训练环境配置#
MotrixLab 提供了灵活的配置系统,允许用户自定义强化学习训练参数。本节介绍如何配置训练环境和强化学习算法参数。
RL 训练配置#
MotrixLab 支持多个 RL 框架,具有不同的配置系统:
SKRL 框架:使用 Python 数据类配置(SkrlCfg)
RSLRL 框架:使用 Python 数据类配置(RslrlCfg)
SKRL 配置 (SkrlCfg)#
训练配置定义了基于 PPO 算法的强化学习算法的参数。MotrixLab 现在支持为不同训练后端配置不同的参数。
完整配置示例#
以下是 CartPoleSkrlPpo 的实际配置,展示了完整的显式参数填充方法。

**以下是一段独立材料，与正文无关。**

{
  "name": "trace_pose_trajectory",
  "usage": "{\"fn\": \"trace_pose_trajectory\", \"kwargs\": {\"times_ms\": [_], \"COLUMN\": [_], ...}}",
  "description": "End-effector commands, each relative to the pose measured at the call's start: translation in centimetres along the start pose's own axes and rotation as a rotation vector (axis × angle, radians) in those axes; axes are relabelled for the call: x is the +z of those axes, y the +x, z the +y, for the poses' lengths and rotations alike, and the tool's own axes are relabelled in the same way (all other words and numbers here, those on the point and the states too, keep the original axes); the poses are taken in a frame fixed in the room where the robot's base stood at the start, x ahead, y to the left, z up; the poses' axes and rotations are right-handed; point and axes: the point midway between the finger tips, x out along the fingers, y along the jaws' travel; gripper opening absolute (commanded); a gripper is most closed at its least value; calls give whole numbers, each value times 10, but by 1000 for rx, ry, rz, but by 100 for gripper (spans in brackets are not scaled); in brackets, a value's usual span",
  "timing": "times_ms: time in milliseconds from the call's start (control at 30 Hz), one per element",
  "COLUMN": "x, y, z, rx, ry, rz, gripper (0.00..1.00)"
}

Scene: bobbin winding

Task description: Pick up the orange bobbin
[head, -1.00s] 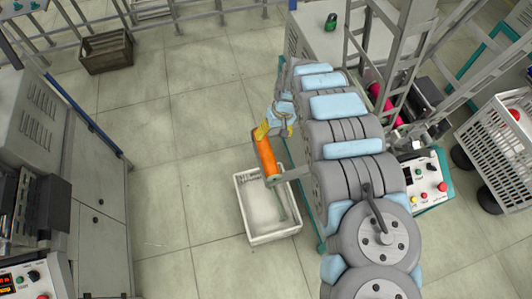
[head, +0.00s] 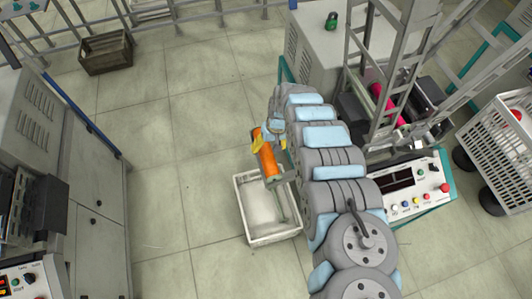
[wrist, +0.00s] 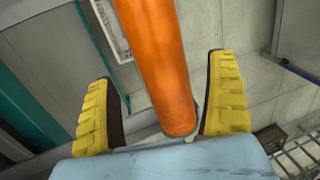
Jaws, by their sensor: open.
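The orange bobbin (head: 267,158) is a smooth orange cylinder on a grey metal holder above a white tray in the head view. In the wrist view the orange bobbin (wrist: 158,60) runs from the top edge down between the two yellow finger pads. My gripper (head: 270,142) is at the bobbin's upper end in the head view. It is open in the wrist view (wrist: 165,108), with one finger on each side of the bobbin. A gap shows on the left side; the right finger is closer to the bobbin, with a narrow gap.
The white tray (head: 241,203) lies on the floor under the bobbin. A control box with buttons (head: 415,190) and a pink bobbin (head: 383,98) are to the right of my arm. A white basket (head: 485,130) stands far right.

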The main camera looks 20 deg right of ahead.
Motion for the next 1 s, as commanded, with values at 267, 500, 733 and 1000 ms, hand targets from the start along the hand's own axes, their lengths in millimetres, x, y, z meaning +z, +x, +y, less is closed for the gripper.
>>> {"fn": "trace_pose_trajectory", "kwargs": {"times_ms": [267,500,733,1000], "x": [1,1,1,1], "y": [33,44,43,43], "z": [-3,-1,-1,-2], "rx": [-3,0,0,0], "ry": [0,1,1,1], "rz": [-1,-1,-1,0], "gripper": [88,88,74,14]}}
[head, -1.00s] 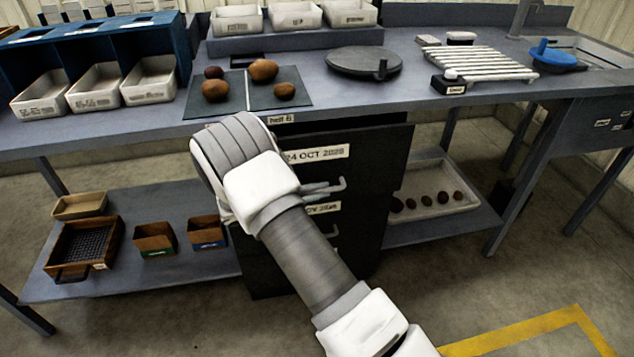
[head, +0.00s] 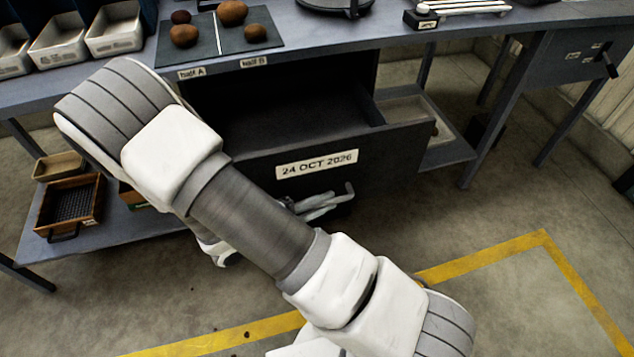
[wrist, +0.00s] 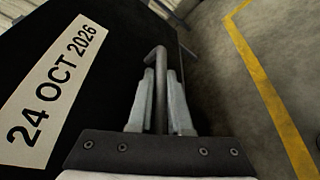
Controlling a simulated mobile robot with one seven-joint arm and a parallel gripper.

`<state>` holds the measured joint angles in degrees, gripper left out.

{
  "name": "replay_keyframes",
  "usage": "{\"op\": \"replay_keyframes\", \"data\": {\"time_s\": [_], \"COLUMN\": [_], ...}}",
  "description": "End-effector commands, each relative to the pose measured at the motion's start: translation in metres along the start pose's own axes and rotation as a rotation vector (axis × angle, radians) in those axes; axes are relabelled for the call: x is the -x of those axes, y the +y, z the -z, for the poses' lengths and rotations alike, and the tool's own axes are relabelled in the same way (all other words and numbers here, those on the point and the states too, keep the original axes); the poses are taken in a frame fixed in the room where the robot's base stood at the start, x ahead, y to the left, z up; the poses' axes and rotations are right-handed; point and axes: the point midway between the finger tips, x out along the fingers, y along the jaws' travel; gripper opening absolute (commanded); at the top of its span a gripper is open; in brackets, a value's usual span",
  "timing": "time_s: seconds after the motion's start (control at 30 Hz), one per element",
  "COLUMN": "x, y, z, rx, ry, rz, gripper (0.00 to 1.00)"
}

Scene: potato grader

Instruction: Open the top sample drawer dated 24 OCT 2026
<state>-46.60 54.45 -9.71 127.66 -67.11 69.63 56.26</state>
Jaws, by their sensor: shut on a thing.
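The top sample drawer (head: 390,150) with the label 24 OCT 2026 stands pulled out from under the bench in the head view. Its inside (head: 290,120) looks dark and empty, though my arm hides its left part. Its label (wrist: 52,85) also shows in the wrist view. The drawer's handle (wrist: 158,62) is a grey bar on the front below the label. My gripper (wrist: 161,100) is shut on the handle, one finger on each side of the bar. In the head view my gripper (head: 318,205) is partly hidden behind my arm.
The bench (head: 420,45) carries a dark board (head: 205,48) with several potatoes, near the front edge. A wooden sieve box (head: 70,205) sits on the lower shelf at left. Open floor with a yellow line (head: 480,255) lies in front of the drawer.

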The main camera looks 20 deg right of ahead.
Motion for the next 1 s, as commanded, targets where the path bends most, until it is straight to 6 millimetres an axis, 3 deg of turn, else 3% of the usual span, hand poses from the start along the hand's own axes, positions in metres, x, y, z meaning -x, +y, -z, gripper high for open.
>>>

该配置使用较小的网络 [32, 32],适合 CartPole 这样的简单任务。
@rlcfg("cartpole")
@dataclass
class CartPoleSkrlPpo(SkrlCfg):
"""CartPole SKRL configuration with complete explicit parameter filling.
All parameters from parent classes are explicitly specified.
"""
def __post_init__(self):
"""Configure SKRL runner settings with explicit parameters."""
# Environment settings
self.num_envs = 2048 # Number of parallel environments during training
self.play_num_envs = 16 # Number of parallel environments during evaluation
# Get runner and nested configs
runner = self.runner
models = runner.models
agent = runner.agent
trainer = runner.trainer
# Random seed
runner.seed = 42 # Random seed for reproducibility
# Models configuration
models.separate = False # Share features between policy and value networks
# Policy network configuration
models.policy.class_name = "GaussianMixin" # Use Gaussian policy for continuous actions
models.policy.clip_actions = False # Don't clip actions to action space
models.policy.clip_log_std = True # Clip log standard deviation
models.policy.initial_log_std = 1.0 # Initial log standard deviation
models.policy.min_log_std = -20.0 # Minimum log standard deviation
models.policy.max_log_std = 2.0 # Maximum log standard deviation
models.policy.reduction = "sum" # Reduction method for loss computation
models.policy.input = "STATES" # Input to policy network
models.policy.hiddens = [32, 32] # Hidden layer sizes (small network for simple task)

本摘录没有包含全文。